Sekarang Herman telah menetap di Kabupaten Mamuju Tengah (Mateng) dan sejak dua tahun lalu menggeluti dagang es buah.

Sehari-hari Herman mangkal di sebuah titik pojok perempatan jalan di depan SD Negeri Ngapaboa, Kecamatan Topoyo.

Siswa-siswi sekolah dasar di Ngapaboa yang menjadi langganan tetap Herman menyapanya dengan panggilan Pakde.

Es buah Herman enak, disukai banyak orang dan karena itu pelanggannya banyak.

Ketika masih di Jawa, sudah sekitar 20 tahun ia lakoni jual es buah.

Foto: Ruli

“Saya di Jakarta dan Tangerang sekitar 17 tahun mas, saya berjualan es buah seperti ini,” kata Herman di Topoyo, Selasa pagi, 25 Juli.

Lelaki ini sudah ditinggal pergi orang tuanya.

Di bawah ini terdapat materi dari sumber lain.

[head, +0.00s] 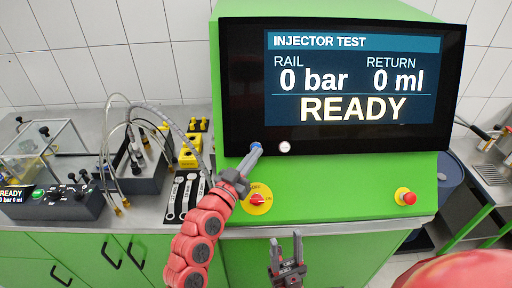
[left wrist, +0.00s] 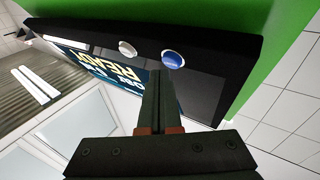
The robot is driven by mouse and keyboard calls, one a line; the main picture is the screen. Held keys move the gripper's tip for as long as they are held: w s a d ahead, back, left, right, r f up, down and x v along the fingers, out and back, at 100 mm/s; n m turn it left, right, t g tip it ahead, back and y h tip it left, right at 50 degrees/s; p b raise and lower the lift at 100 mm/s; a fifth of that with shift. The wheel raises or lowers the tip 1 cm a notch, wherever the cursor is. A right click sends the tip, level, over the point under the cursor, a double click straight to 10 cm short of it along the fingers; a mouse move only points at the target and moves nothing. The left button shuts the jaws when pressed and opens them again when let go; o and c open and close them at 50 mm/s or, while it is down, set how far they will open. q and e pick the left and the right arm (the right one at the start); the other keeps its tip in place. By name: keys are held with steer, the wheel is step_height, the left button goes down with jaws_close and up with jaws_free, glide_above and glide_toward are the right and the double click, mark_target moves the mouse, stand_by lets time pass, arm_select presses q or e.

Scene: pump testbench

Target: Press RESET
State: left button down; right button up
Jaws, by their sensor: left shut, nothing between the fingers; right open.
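The black test panel (head: 237,100) carries a screen (head: 352,80) reading "INJECTOR TEST", 0 bar, 0 ml and "READY". A blue button (head: 256,146) and a white button (head: 284,147) sit on its lower edge. In the left wrist view the blue button (left wrist: 173,60) and white button (left wrist: 127,48) show clearly. I cannot read a RESET label on either. My left gripper (head: 254,152) is shut and empty, its tips right at the blue button; I cannot tell whether they touch. My right gripper (head: 287,250) is open and empty, low in front of the bench.
Below the panel are a red knob on a yellow plate (head: 258,206) and a red stop button (head: 406,197). Wrenches (head: 183,195), yellow blocks (head: 189,152), a hose fixture (head: 135,160) and a control box (head: 55,203) stand on the left. A blue drum (head: 449,180) stands right.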

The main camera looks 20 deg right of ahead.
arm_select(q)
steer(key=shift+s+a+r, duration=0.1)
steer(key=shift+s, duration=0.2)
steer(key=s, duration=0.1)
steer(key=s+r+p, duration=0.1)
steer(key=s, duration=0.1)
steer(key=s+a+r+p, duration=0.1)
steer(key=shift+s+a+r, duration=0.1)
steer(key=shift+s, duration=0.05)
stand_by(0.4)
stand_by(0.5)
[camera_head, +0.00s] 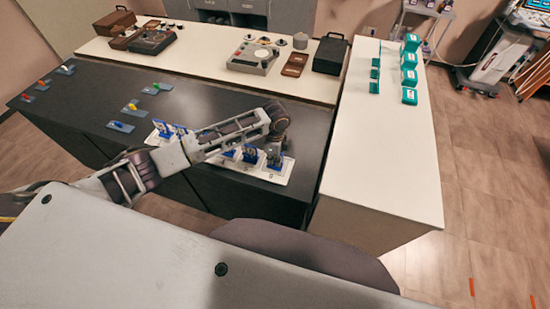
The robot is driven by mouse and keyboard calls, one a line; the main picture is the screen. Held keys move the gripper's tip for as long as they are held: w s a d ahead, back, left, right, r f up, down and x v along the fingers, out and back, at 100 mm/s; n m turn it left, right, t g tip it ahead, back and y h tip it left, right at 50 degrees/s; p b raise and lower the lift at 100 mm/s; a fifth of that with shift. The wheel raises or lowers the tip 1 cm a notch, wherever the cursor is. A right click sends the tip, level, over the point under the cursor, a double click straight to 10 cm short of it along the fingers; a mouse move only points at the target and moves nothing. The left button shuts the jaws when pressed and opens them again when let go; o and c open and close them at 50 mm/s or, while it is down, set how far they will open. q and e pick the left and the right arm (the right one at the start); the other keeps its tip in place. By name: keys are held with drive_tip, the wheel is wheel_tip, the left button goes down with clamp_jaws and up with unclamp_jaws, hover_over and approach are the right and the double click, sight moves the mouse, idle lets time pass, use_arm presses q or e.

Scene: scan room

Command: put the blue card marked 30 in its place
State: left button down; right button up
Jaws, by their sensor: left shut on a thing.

Faktor itulah juga membuat ayunan kakinya ringan melangkah jauh hingga ke Sulawesi, tepatnya di Mateng.

“Kami pindah ke sini (Mateng) karena istri saya juga orang Sulawesi, orang tuanya masih ada,” ujar Herman.

Kalau anak-anak sekolah sudah pulang atau lewat waktu siang, Herman bergeser ke depan pesantren Al-Ikhwan Topoyo.

Penghasilan Herman lumayan cukup. Ia bilang, dalam sehari dapat hasil bersih Rp60 ribu s.d. Rp100 ribu.

Ia menjual es buah disesuaikan dengan kondisi calon pembeli atau siswa.

“Ada Rp2.000, Rp3.000, Rp5.000 dan yang paling mahal Rp10.000 setiap satu gelas,” ujarnya.

Menurutnya, anak-anak umumnya memiliki uang dua ribuan, tiga ribuan, dan lima ribuan.

Dari jumlah penghasilannya setiap hari, bagi Herman bukan soal banyaknya tapi yang penting halal dan semoga berkah bagi keluarganya.

Sekarang keluarga Herman tinggal di Benteng, Tobadak. Mereka hidup dari satu-satunya hasil menjual es buah.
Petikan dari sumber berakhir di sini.